The controller must always define the purpose of the research and the data processing. However, in the field of scientific research, it may be accepted that the degree of precision of that objective is less precise or that the research purposes are not specified in their entirety, given the difficulties which researchers may have in identifying it entirely from the beginning of their work. It will then be possible to provide information to clarify the objective as the project progresses.
Possible derogations
Data processing carried out for the purpose of scientific research benefits from derogations and adjustments to certain data protection obligations (e.g. in relation to individuals’ rights or retention periods).
Reminder: what is ‘scientific research’ within the meaning of the GDPR?
The notion of ”scientific research” is to be understood broadly in the GDPR. In summary, the aim of the research is to produce new knowledge in all areas in which the scientific method is applicable.
In order to assist controllers in determining whether they can benefit from the provisions on scientific research, the CNIL proposes a set of criteria to assist the controller in determining whether the processing which pursues a research purpose falls within the scope of scientific research:
- In some cases, it will be possible to assume that the creation of training datasets for AI pursues a scientific research purpose due to the nature of the organisation (e.g. a university or a public research centre) or the type of funding (e.g. funding from the French National Research Agency).
- Otherwise, in particular for non-publicly funded private scientific research, the following criteria (based on the OECD Frascati Manual and its definition of R & D) should be examined together. As these criteria are cumulative, the controller will in principle have to demonstrate that they are all fulfilled in order for the processing to be considered scientific research within the meaning of the GDPR. Otherwise, a case-by-case analysis is necessary to qualify the processing.
- Novelty: the processing should be aimed at obtaining new results (a novelty may also result from a project that leads to the identification of potential discrepancies with the intended result). The purpose of the research can help in the qualification of scientific research. In this respect, the publication of articles in a peer-reviewed journal or the grant of a patent makes it possible to qualify the novelty criterion.
- Creativity: this criterion is based on original and non-obvious notions and hypotheses – the contribution of the work to scientific knowledge or the state of the art. The development of collective knowledge that not only benefits the moral entity that supports the research project is a strong indication to qualify it as a scientific one.

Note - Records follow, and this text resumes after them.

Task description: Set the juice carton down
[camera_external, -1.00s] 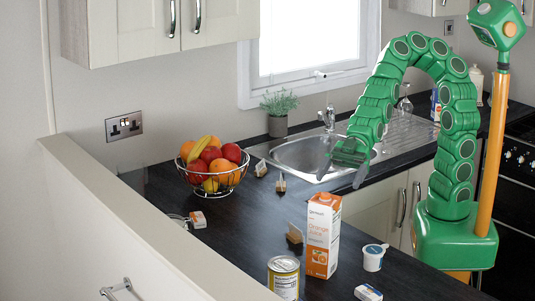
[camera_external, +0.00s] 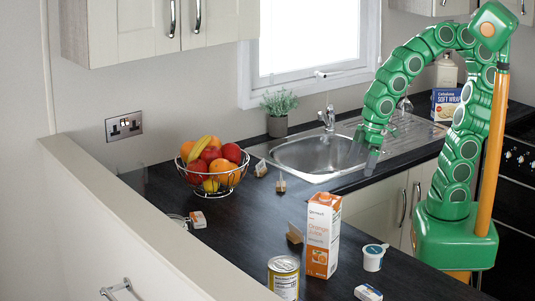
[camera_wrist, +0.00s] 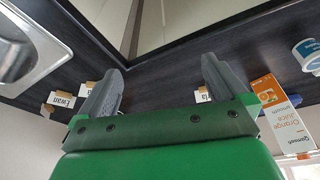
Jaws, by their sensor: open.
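The orange and white juice carton (camera_external: 322,236) stands upright on the dark worktop (camera_external: 250,232), between a can and a small white tub. It also shows at the right of the wrist view (camera_wrist: 280,112). My gripper (camera_external: 372,163) is over the front edge of the worktop by the sink, up and to the right of the carton and well apart from it. In the wrist view its two grey fingers (camera_wrist: 162,75) are spread with nothing between them.
A can (camera_external: 284,278), a white tub (camera_external: 374,257) and a small box (camera_external: 368,293) stand near the carton. Small cards (camera_external: 295,233) stand on the worktop. A wire fruit bowl (camera_external: 212,180) is at the left, the sink (camera_external: 315,154) behind.

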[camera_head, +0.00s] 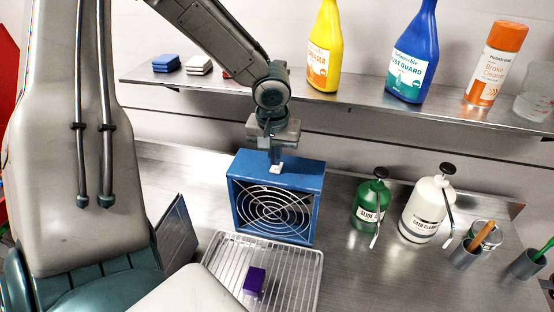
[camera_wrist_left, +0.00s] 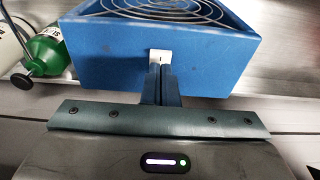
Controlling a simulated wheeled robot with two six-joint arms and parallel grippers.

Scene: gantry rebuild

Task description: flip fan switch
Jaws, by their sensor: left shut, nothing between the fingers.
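A blue box fan (camera_head: 240,168) with a round wire grille stands on the steel bench in the head view. Its blue casing also fills the upper part of the left wrist view (camera_wrist_left: 100,55). A small white switch (camera_head: 277,168) sits on top of the casing; it shows too in the left wrist view (camera_wrist_left: 161,57). My left gripper (camera_head: 277,161) is shut and empty. Its fingertips (camera_wrist_left: 161,70) are right at the switch and seem to touch it; whether they press on it I cannot tell. My right gripper is not in view.
A wire rack (camera_head: 222,262) with a purple block (camera_head: 254,281) lies before the fan. A green bottle (camera_head: 368,200) and a white bottle (camera_head: 424,212) stand to its right. A shelf (camera_head: 335,99) with bottles runs behind. Bare bench lies between rack and cups.

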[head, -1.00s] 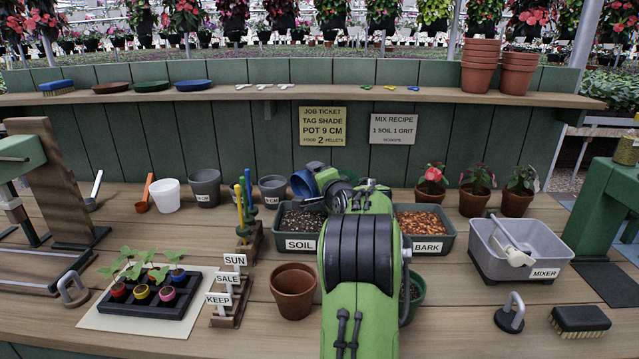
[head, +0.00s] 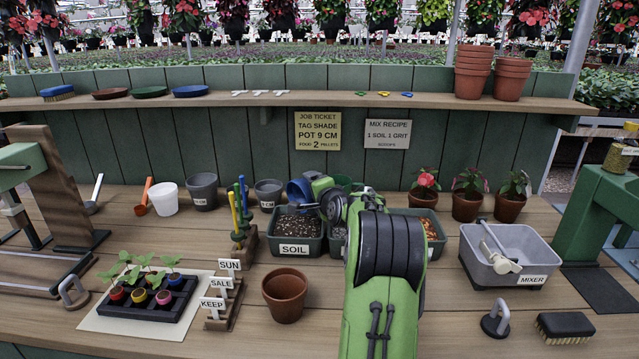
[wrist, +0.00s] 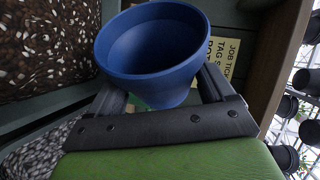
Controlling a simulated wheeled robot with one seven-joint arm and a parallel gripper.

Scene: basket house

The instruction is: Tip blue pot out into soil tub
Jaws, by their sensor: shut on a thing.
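The blue pot (head: 298,191) is held above the back part of the soil tub (head: 293,249), which is dark green, labelled SOIL and filled with dark speckled soil. My gripper (head: 309,184) is shut on the blue pot. In the wrist view the pot (wrist: 152,45) sits between my two fingers (wrist: 165,82), with its wide mouth showing. The inside that I see is plain blue, with no contents visible; part of its bottom is hidden. The soil (wrist: 45,45) shows at the upper left there. The pot looks tilted in the head view.
The grit tub (head: 337,243) stands right of the soil tub, partly behind my arm. Grey pots (head: 268,194) and a tool rack (head: 243,240) stand left. A terracotta pot (head: 285,298) stands in front. The mixer (head: 512,262) is at the right.

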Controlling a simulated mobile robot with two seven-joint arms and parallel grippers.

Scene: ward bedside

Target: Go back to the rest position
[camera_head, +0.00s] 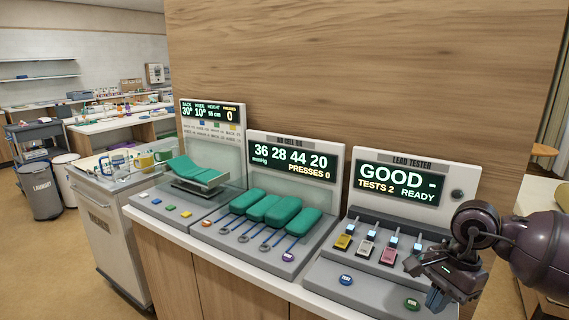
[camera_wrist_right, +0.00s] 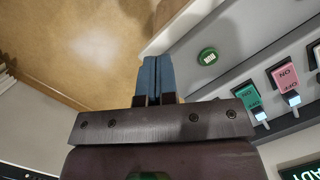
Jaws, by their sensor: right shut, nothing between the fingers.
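My right gripper (camera_head: 436,298) is in front of the lead tester (camera_head: 330,276), at its right front corner. In the right wrist view its blue fingers (camera_wrist_right: 157,76) lie together with nothing between them. The gripper is beside the round green button (camera_head: 411,304), apart from it as far as I can see. That button also shows in the right wrist view (camera_wrist_right: 208,56), to the right of the fingers. The tester's screen (camera_head: 410,184) reads "GOOD -", "TESTS 2" and "READY". My left gripper is in neither view.
A wood panel (camera_head: 350,70) rises behind.

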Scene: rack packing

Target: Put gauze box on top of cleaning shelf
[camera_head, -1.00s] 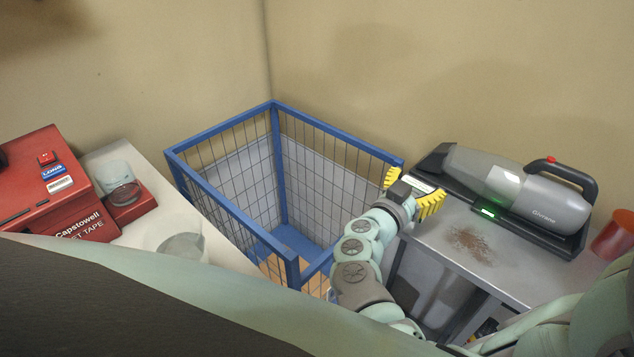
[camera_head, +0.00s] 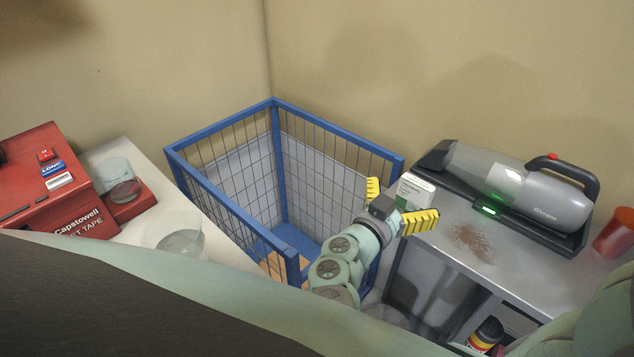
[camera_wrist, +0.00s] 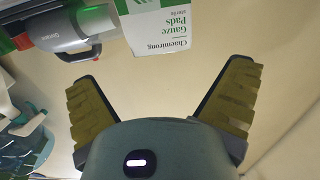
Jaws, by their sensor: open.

- Uncertainty: the processing must be uncertain as to the final outcome.
- Systematicity: the processing must be part of planning and budgeting and implement a scientific methodology. Adhesion to relevant industry standards of methodology and ethics is a strong indicator to qualify research as a scientific one.
This is, for example, the case of specific methodological requirements for processing carried out for the purposes of research, study or evaluation in the field of health, which result in particular from Articles 72 et seq. of the French Data Protection Act.
- Transferability/reproducibility: the processing should lead to results that can be replicated or transferred to a wider field. For example, the publication of the study carried out and the presentation of the research methodology adopted is a strong indication to highlight the willingness of the project leader(s) to share the results of the research.
Example:
The development of an AI system for proof of concept to demonstrate the robustness of machine learning requiring less training data could be considered as pursuing scientific research purposes, which would be part of a documented scientific approach for publication.
Find out more:
Text transcript
Case 1 : The operational use of the AI system during the deployment phase is identified from the development phase.
If the purpose in the deployment phase is specified, explicit and legitimate, it is also considered that the purpose in the development phase is specified, explicit and legitimate.
Case 2 : The operational use of the AI system during the deployment phase is not clearly defined from the development phase (general purpose AI systems).
The purpose of the processing in the development phase must refer cumulatively to :
- the 'type' of system developed
- technically feasible functionalities and capabilities
It is recommended that the purpose also include :
- the most at-risk foreseeable capabilities
- functionalities excluded by design
- as far as possible, the conditions of use of the AI system
Case 3 : Creating a training dataset for scientific research purposes
It may be acceptable for the objective to be specified with a lower degree of precision, or for the research objectives not to be specified in their entirety, given the difficulties in defining it entirely from the beginning.